- [Set task]
Return only the lines starting at the line that contains "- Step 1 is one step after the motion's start" and ending with the final line of the listing; include both endpoints.

-=-=-=-=-

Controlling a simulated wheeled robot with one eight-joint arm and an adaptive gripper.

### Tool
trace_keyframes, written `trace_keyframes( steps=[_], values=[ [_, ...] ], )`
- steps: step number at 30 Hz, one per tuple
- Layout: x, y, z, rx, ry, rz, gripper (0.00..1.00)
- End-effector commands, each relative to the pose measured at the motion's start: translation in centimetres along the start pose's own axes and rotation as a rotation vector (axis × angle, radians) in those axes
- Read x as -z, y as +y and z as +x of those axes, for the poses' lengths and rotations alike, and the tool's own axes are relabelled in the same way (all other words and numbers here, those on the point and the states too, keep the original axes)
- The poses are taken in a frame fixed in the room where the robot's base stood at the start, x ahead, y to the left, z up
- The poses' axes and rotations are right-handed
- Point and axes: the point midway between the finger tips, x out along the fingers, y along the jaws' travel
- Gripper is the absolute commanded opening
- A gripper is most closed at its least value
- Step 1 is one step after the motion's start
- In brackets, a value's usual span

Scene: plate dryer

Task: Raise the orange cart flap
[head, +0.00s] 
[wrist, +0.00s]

-=-=-=-=-

- [Result]
- Step 1 is one step after the motion's start
- In brackets, a value's usual span

Scene: plate dryer

Task: Raise the orange cart flap
[head, +0.00s] 
[wrist, +0.00s]

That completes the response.